### Required task:
Only one stretch of the data below should be repeated: the lines from the line containing "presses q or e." through the line containing "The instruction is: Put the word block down", inclusive, exactly as they are.

### Data excerpts:
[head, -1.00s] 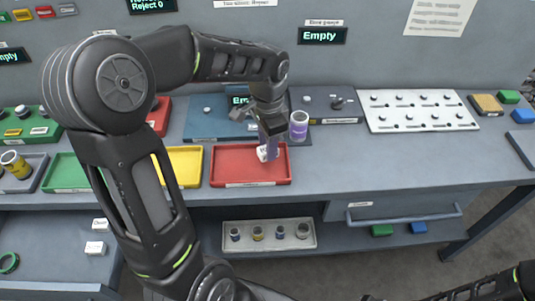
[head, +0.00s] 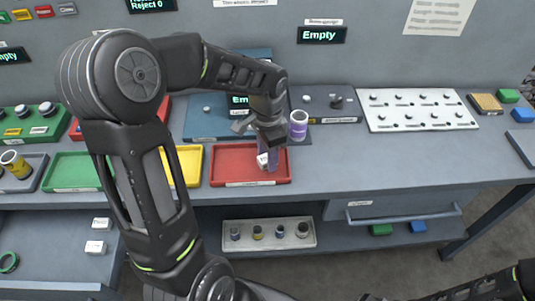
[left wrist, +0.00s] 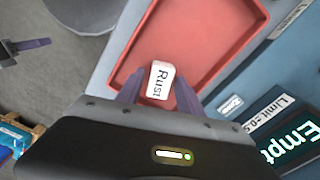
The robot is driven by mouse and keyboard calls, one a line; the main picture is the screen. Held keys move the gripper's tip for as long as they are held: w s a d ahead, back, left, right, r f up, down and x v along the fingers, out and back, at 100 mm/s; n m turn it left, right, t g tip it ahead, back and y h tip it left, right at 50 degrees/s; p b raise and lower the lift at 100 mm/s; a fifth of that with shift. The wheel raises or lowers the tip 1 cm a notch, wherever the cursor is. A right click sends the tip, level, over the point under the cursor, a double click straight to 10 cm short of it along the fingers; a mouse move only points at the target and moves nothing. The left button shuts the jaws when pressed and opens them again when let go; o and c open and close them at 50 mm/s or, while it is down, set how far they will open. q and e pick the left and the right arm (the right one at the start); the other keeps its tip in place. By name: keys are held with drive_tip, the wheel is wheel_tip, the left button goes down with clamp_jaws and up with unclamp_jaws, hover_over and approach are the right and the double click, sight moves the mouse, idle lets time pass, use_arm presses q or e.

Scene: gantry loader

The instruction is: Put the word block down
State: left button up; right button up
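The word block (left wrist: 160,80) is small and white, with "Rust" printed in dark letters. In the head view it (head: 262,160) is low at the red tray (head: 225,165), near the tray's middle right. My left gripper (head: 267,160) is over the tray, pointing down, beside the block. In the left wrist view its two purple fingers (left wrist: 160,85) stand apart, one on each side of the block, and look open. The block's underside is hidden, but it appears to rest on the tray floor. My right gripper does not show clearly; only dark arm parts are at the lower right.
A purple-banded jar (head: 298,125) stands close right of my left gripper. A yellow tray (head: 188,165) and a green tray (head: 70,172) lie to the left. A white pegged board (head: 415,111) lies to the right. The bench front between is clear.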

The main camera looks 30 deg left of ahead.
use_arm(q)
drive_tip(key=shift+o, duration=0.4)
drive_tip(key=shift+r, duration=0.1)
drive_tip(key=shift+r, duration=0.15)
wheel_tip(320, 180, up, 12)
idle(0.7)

...

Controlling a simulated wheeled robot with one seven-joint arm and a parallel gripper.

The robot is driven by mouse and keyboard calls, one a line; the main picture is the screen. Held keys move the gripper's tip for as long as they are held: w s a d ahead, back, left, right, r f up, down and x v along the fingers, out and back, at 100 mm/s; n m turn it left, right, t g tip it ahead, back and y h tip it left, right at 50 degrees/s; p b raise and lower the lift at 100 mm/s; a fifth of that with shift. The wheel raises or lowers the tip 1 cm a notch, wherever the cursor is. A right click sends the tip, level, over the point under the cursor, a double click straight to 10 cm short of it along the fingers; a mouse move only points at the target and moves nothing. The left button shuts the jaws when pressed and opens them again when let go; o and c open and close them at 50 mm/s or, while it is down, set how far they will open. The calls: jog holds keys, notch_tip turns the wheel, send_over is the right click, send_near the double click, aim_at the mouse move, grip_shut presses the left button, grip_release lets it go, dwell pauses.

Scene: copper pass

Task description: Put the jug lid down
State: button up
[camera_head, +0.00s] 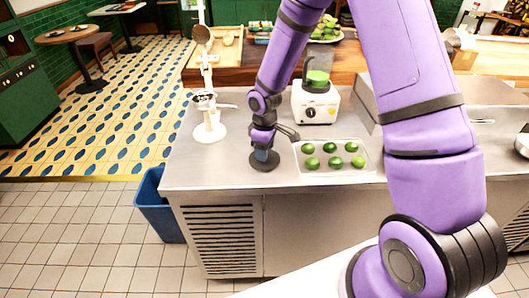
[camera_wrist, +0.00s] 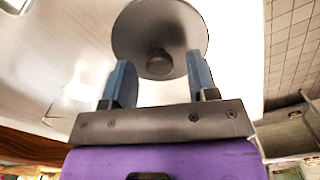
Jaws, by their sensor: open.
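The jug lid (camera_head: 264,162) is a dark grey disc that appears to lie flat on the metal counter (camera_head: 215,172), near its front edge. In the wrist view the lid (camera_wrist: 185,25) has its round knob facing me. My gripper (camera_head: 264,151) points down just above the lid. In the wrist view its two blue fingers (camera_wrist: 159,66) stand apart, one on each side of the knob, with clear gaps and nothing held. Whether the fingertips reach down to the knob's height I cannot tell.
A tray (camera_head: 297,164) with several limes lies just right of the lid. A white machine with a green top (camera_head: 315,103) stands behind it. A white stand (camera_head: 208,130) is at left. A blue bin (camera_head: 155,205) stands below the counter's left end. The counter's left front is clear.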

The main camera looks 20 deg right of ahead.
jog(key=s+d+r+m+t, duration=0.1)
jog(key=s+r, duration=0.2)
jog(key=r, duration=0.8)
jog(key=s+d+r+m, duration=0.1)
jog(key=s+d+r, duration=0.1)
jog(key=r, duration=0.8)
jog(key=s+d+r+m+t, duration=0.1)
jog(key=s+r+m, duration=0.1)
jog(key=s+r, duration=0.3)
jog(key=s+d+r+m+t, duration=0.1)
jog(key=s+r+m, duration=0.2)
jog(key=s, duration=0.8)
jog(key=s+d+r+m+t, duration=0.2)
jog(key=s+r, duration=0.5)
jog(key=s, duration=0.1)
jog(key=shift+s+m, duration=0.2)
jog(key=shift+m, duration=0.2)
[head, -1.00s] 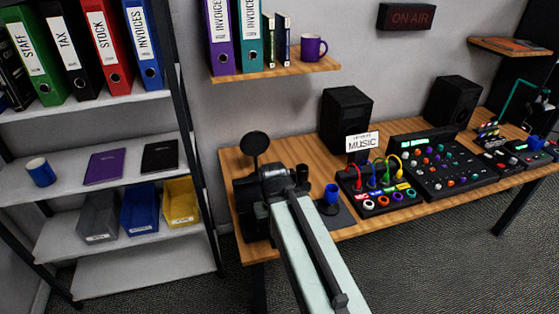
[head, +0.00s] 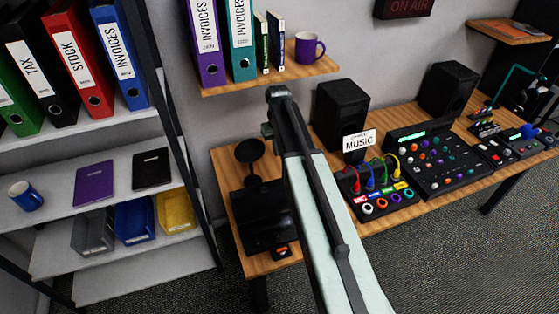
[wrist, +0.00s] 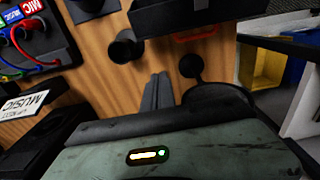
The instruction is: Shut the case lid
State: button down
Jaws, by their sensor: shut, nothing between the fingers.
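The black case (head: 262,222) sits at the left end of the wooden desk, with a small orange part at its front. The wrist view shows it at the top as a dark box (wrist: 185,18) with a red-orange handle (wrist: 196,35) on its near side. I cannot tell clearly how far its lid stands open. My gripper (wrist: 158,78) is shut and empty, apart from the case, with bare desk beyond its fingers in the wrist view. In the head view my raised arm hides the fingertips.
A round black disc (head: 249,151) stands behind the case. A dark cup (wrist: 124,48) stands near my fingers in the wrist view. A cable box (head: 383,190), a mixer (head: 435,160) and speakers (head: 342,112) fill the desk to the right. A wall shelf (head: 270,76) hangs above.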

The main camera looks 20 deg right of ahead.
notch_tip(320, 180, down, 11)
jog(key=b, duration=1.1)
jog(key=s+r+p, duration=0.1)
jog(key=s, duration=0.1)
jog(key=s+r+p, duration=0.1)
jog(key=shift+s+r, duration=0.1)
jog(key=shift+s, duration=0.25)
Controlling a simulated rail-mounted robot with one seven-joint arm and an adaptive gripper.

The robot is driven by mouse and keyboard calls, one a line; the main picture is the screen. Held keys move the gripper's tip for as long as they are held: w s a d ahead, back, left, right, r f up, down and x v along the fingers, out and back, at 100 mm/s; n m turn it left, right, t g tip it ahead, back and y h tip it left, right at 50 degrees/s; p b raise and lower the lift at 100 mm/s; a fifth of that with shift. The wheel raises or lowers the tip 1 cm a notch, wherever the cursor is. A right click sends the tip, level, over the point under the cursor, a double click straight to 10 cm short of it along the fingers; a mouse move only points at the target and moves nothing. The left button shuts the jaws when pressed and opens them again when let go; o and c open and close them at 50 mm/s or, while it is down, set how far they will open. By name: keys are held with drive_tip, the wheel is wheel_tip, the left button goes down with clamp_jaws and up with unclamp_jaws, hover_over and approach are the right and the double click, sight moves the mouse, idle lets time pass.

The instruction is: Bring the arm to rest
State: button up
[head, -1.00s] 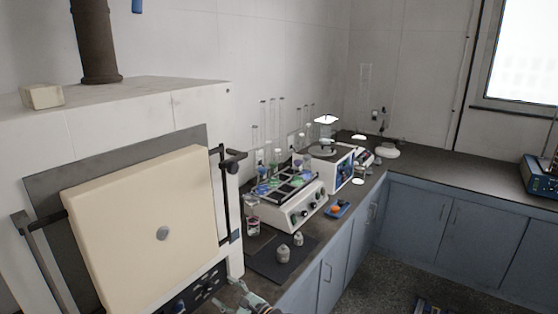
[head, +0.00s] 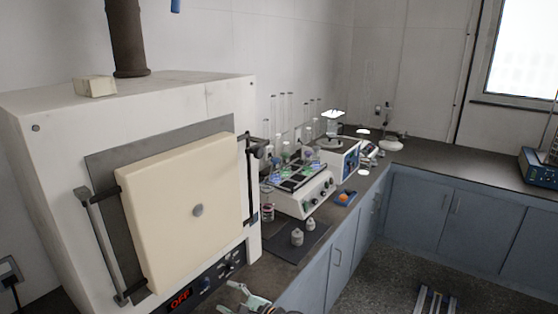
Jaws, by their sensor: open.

### The completed task:
The robot is driven by mouse and keyboard calls, one a line; the main picture is the screen. Held keys move the gripper's tip for as long as they are held: w s a d ahead, back, left, right, r f up, down and x v along the fingers, out and back, at 100 mm/s; n m turn it left, right, t g tip it ahead, back and y h tip it left, right at 50 degrees/s; p b raise and lower the lift at 100 mm/s; a fifth of that with shift. The wheel raises or lowers the tip 1 cm a notch, wherever the cursor is. A right click sends the tip, level, over the point under the cursor, a double click straight to 10 cm short of it along the fingers; a mouse move only points at the target and moves nothing. The left button shuts the jaws when pressed and opens them again when let go; o and c open and close them at 50 mm/s or, while it is down, set how far they will open. q and e pick the left and the right arm (the right one at the start); the other keeps its tip in place. By name: keys are held with drive_tip, the wheel is wheel_tip, the left button goes down with clamp_jaws and up with unclamp_jaws, hover_over and approach are the right and the double click, sight moves the mouse, idle lets time pass, use_arm presses q or e.

Scene: gantry loader

The instruction is: Put the word block down

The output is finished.